Therese Workman is a Brooklyn-based musician, originally from Maine, born to Jamaican and English nurses. She studied visual art and education, getting her undergrad and grad degrees from Harvard before moving to NYC in 2003.

Between 2009 and 2012, she returned to Maine and collaborated with artists across genres, including the soul-folk band Ramblin' Red, hip hop producer Alias (Anticon Collective), and rapper Sontiago. She's scored several short films, including Shirley Bruno's "The Things I See,"  winner of Best Narrative Short award at the Toronto Film Festival's Caribbean Tales showcase, and short educational films funded by the Ford Foundation.

Workman's primary music project, Oh My Goodness, began as her solo MySpace endeavor — eventually joining with Tyler Wood (fellow Maine native and college classmate) in 2010 to transform Oh My Goodness into the duo it is today.  

Oh My Goodness released their eponymous debut EP in 2013 to critical acclaim, earning The Deli NYC Magazine Artist of the Month and selected as Dispatch Magazine's 2013 Album of the Year by Alex Luke, former EVP of A&R for EMI North America.

Workman has been awarded music residencies at Fljótstunga farmland in Iceland’s Westfjords, Yaddo in Saratoga Springs, NY, (where she was named recipient of the David Del Tredici Residency for a Composer, funded by the Aaron Copland Fund for Music) and most recently at Ucross in Wyoming’s High Plains.

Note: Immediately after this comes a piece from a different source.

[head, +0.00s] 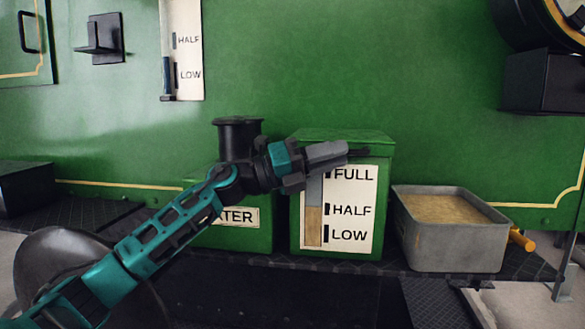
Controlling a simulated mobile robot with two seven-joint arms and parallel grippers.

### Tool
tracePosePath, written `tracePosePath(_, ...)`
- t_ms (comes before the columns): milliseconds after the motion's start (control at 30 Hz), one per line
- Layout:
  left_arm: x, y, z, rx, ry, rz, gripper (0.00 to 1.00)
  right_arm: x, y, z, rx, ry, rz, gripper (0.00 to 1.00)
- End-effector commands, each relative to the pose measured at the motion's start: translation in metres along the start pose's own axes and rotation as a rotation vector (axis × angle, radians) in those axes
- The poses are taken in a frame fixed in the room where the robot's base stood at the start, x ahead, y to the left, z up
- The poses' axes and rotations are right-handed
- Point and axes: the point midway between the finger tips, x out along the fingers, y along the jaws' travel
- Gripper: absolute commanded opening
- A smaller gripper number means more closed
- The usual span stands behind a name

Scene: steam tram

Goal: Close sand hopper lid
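The sand hopper appears to be the green box (384,190) with a white gauge plate (352,208) marked FULL, HALF and LOW. Sand in its gauge window stands near HALF. The green lid (335,134) lies flat, or nearly so, across the top; I cannot tell whether a small gap is left. My left gripper (358,152) points right, in front of the hopper's upper front, just below the lid's front edge. It covers part of the gauge's top. Its fingers show side-on, so their opening is unclear. Contact with the box cannot be told. My right gripper is out of view.
A grey bin of sand (450,245) stands right of the hopper, with an orange handle (521,240) beside it. A green water box (245,238) with a black filler neck (238,135) stands left, partly behind my arm. The green tram side (300,60) rises behind.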

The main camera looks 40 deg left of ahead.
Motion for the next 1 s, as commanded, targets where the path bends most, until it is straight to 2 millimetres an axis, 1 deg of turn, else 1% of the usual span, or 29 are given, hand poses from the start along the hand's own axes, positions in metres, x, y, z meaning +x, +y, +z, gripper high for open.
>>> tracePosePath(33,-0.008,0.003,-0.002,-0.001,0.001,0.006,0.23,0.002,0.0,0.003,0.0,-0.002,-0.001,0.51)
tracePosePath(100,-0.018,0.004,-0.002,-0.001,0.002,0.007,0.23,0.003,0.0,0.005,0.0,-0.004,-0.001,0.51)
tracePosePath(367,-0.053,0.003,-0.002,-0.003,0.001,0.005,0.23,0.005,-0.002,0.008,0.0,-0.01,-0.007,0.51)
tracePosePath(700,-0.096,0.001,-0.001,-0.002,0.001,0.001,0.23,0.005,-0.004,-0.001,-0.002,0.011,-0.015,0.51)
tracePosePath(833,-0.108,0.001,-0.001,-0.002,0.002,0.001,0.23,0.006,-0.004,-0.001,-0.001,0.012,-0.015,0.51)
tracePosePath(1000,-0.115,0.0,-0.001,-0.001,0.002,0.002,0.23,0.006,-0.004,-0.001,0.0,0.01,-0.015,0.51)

She continues to develop material and concepts inspired by isolation, other-worldly surroundings, semi-feral horses, haunted mansions, sleep deprivation, and Korean tv.

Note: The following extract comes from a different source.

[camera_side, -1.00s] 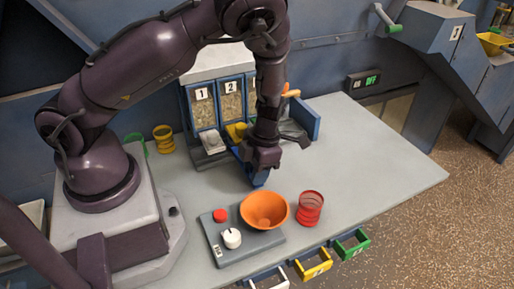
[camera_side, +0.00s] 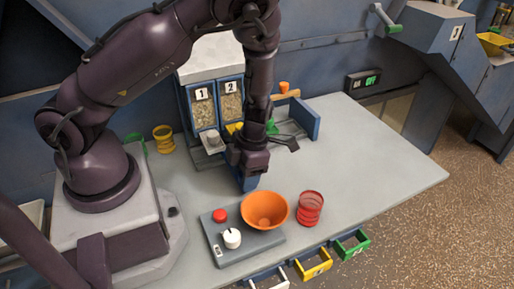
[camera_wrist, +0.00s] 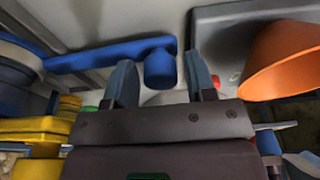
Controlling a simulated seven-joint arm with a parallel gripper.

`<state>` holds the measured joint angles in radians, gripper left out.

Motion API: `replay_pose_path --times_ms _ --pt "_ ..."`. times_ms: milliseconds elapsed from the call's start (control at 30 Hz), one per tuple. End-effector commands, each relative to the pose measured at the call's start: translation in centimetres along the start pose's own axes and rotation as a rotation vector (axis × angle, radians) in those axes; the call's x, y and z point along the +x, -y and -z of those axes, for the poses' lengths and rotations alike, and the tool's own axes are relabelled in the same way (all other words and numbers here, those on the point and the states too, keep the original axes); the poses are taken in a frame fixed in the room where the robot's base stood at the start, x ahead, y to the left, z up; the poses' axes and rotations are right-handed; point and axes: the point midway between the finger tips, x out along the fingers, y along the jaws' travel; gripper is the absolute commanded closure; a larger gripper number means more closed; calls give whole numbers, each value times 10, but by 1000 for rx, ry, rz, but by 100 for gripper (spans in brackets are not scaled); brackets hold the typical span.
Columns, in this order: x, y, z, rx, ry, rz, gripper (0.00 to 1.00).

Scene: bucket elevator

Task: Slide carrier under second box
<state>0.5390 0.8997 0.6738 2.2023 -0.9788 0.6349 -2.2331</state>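The second box (camera_side: 230,106), labelled 2, stands with the first box (camera_side: 203,113) in the row at the back, behind my gripper. In the wrist view the blue carrier (camera_wrist: 105,55) shows as a long bar with a round knob at its right end. My gripper (camera_wrist: 161,75) has its two grey-blue fingers on either side of this knob, with gaps showing, so it looks open. In the side view my gripper (camera_side: 247,187) points down in front of the boxes, with blue at its tip. My arm hides the third bay and much of the carrier, so its exact alignment under a box is unclear.
An orange bowl (camera_side: 264,210) sits on a grey panel with a red button (camera_side: 219,215) and white dial (camera_side: 232,238), close in front of my gripper. A red cup (camera_side: 310,208) stands right of it. The table's right side is clear.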

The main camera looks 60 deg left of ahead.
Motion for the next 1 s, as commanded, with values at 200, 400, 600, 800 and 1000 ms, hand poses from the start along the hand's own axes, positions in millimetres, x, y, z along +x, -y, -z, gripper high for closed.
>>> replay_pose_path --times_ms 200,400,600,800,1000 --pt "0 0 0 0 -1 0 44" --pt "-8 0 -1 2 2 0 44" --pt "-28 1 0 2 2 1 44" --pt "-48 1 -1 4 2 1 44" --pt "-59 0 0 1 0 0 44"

Workman released the Oh My Goodness EP TIPPY in 2019, and is producing remixes for other artists, sometimes acts in projects like The Adulterers (2018 Sundance Film Festival Official Selection and Sundance Now Original Series), Fit Model (2019 New York Film Festival Official Selection, Tribeca Through Her Lens) and designs soundscapes for projects like a short horror-comedy film about menstruation, which is so completely appropriate she can't even deal.